The ELBO of Variational Autoencoders Converges to a Sum of Three Entropies
Simon Damm, Dennis Forster, Dmytro Velychko, Zhenwen Dai, Asja Fischer, Jörg Lücke
TL;DR
This work proves that for standard Gaussian VAEs, the ELBO at any stationary point equals the sum of three entropies: the encoder entropy, the prior entropy, and the decoder entropy, making the bound computable in closed form from the encoder and decoder variances. It introduces a reparameterized VAE (VAE-2) with a learnable prior covariance to connect to the classic VAE-1 and extends the result to general Gaussian VAEs (including VAE-3 with latent-dependent decoder covariance).
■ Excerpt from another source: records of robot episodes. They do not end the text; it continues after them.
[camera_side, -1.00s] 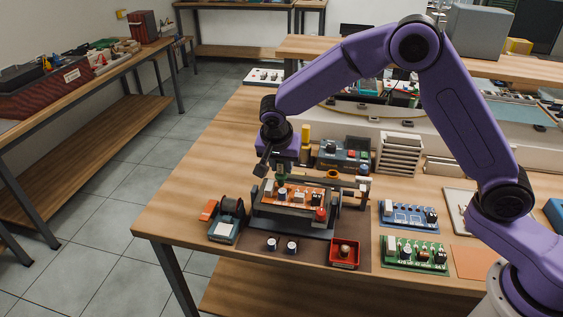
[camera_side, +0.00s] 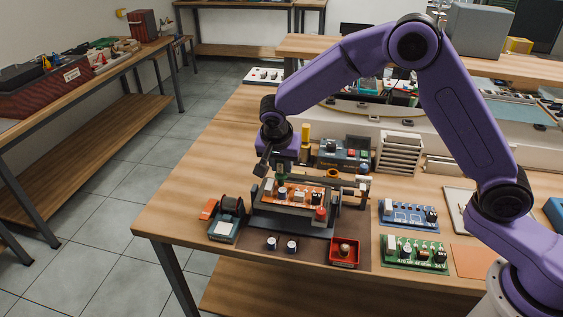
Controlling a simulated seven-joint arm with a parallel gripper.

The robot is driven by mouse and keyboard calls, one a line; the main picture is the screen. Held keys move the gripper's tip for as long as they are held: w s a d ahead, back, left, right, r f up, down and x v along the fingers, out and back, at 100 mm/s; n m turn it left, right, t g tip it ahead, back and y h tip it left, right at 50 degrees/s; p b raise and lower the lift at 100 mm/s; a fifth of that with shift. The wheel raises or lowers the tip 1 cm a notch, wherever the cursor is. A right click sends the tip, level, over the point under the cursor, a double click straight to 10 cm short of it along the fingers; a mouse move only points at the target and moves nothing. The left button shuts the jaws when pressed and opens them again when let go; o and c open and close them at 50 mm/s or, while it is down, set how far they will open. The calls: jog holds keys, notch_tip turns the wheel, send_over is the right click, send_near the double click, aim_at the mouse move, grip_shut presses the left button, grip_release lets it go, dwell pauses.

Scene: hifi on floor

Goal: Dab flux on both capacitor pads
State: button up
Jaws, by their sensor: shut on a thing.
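My gripper (camera_side: 282,170) points down just above the left part of an orange circuit board (camera_side: 303,198). It is shut on a small dark greenish tool, mostly hidden by the fingers and too small to identify surely as the flux applicator. The board sits in a dark holder (camera_side: 337,212) and carries several small parts. The capacitor pads are too small to make out, and I cannot tell whether the tool touches the board. Two small dark capacitors with pale tops, one left (camera_side: 271,242) and one right (camera_side: 292,246), stand on the brown mat in front of the holder.
A red tray (camera_side: 345,253) lies right of the capacitors. A spool stand (camera_side: 228,220) is left of the holder. Blue (camera_side: 408,215) and green (camera_side: 414,253) boards lie to the right. Grey equipment (camera_side: 343,153) stands behind.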

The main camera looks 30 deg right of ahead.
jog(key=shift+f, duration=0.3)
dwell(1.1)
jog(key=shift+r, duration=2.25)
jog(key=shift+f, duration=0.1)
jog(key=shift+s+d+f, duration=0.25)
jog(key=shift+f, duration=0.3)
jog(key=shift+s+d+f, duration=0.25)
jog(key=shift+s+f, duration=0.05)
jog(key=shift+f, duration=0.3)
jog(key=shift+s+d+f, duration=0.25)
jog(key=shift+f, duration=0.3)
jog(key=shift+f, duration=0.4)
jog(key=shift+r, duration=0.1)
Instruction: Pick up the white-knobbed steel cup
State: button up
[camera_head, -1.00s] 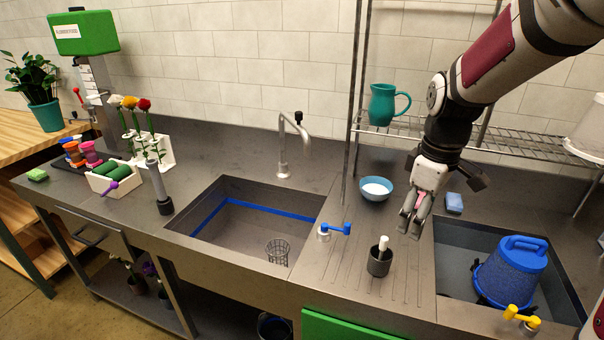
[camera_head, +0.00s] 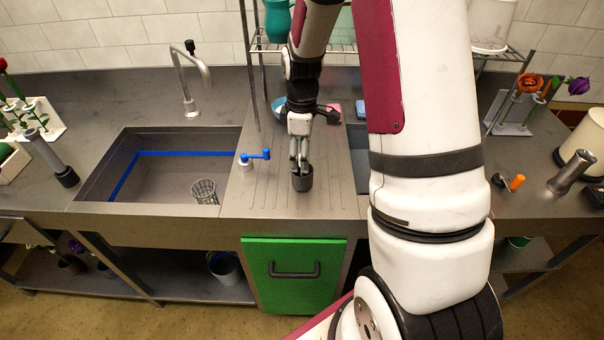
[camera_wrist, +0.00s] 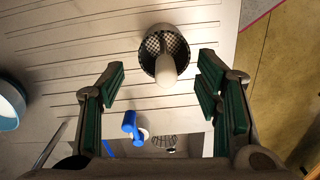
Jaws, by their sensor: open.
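The steel cup (camera_head: 302,182) stands upright on the ridged drainboard, just right of the sink. In the wrist view the cup (camera_wrist: 150,33) shows a round rim, a checkered inside and a white knob (camera_wrist: 166,72) pointing toward the camera. My gripper (camera_head: 300,163) is above the cup in the head view and covers the knob there. In the wrist view the green-padded fingers of my gripper (camera_wrist: 165,88) are spread wide, one on each side of the knob. They do not appear to touch the cup or the knob.
A blue-handled valve (camera_head: 256,155) stands left of the cup, by the sink (camera_head: 165,178) with a wire basket (camera_head: 205,191). A blue bowl (camera_head: 279,107) is behind my gripper. A wire shelf stands behind.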

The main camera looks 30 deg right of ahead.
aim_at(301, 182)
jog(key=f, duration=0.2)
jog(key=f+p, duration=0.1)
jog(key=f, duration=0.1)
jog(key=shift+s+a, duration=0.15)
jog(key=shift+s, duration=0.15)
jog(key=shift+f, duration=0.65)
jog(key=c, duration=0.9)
The authors validate the theory with extensive experiments across linear, nonlinear, and complex VAEs on diverse data, showing the entropy-sum bound tracks the ELBO with high accuracy near convergence and offering entropy-based tools for ELBO estimation, model selection, and posterior collapse analysis. The entropy perspective provides a principled framework to interpret VAE learning dynamics, connect optimization to the volumes of typical sets, and enable practical methods for monitoring and selecting models in streaming and large-scale settings.
Abstract
The central objective function of a variational autoencoder (VAE) is its variational lower bound (the ELBO). Here we show that for standard (i.e., Gaussian) VAEs the ELBO converges to a value given by the sum of three entropies: the (negative) entropy of the prior distribution, the expected (negative) entropy of the observable distribution, and the average entropy of the variational distributions (the latter is already part of the ELBO). Our derived analytical results are exact and apply for small as well as for intricate deep networks for encoder and decoder. Furthermore, they apply for finitely and infinitely many data points and at any stationary point (including local maxima and saddle points). The result implies that the ELBO can for standard VAEs often be computed in closed-form at stationary points while the original ELBO requires numerical approximations of integrals. As a main contribution, we provide the proof that the ELBO for VAEs is at stationary points equal to entropy sums. Numerical experiments then show that the obtained analytical results are sufficiently precise also in those vicinities of stationary points that are reached in practice. Furthermore, we discuss how the novel entropy form of the ELBO can be used to analyze and understand learning behavior. More generally, we believe that our contributions can be useful for future theoretical and practical studies on VAE learning as they provide novel information on those points in parameters space that optimization of VAEs converges to.